INFORMATION PROVIDED:
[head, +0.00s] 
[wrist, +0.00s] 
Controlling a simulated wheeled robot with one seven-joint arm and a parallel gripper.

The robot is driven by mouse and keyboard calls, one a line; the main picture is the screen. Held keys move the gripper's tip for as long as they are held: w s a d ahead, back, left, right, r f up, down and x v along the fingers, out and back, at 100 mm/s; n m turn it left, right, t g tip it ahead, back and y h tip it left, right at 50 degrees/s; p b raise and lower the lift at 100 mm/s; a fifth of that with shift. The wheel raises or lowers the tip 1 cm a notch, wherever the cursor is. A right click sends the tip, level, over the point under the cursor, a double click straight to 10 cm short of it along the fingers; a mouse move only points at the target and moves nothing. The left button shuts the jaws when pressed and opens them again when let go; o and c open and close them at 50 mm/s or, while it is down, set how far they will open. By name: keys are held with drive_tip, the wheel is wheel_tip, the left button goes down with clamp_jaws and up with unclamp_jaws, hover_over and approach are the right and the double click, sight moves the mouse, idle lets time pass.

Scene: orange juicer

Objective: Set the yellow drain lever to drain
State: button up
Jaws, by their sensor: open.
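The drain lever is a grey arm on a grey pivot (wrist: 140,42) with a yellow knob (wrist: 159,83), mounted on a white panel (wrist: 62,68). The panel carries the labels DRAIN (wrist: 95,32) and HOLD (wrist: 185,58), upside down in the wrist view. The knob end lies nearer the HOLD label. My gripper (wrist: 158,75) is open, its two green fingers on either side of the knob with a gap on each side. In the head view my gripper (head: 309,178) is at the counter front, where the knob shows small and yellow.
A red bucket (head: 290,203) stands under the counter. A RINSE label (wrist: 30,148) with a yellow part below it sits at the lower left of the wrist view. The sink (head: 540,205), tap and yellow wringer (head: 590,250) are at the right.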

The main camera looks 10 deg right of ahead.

GOAL:
Wherever the word "main" occurs in a line of the listing, copy that line.

TASK RESPONSE:
The robot is driven by mouse and keyboard calls, one a line; the main picture is the screen. Held keys move the gripper's tip for as long as they are held: w s a d ahead, back, left, right, r f up, down and x v along the fingers, out and back, at 100 mm/s; n m turn it left, right, t g tip it ahead, back and y h tip it left, right at 50 degrees/s; p b raise and lower the lift at 100 mm/s; a fifth of that with shift. The wheel raises or lowers the tip 1 cm a notch, wherever the cursor is. A right click sends the tip, level, over the point under the cursor, a double click straight to 10 cm short of it along the fingers; a mouse move only points at the target and moves nothing. The left button shuts the jaws when pressed and opens them again when let go; o and c open and close them at 50 mm/s or, while it is down, set how far they will open. By name: keys are held with drive_tip, the wheel is wheel_tip, the left button goes down with clamp_jaws and up with unclamp_jaws, hover_over and approach are the right and the double click, sight moves the mouse, idle lets time pass.
The main camera looks 10 deg right of ahead.

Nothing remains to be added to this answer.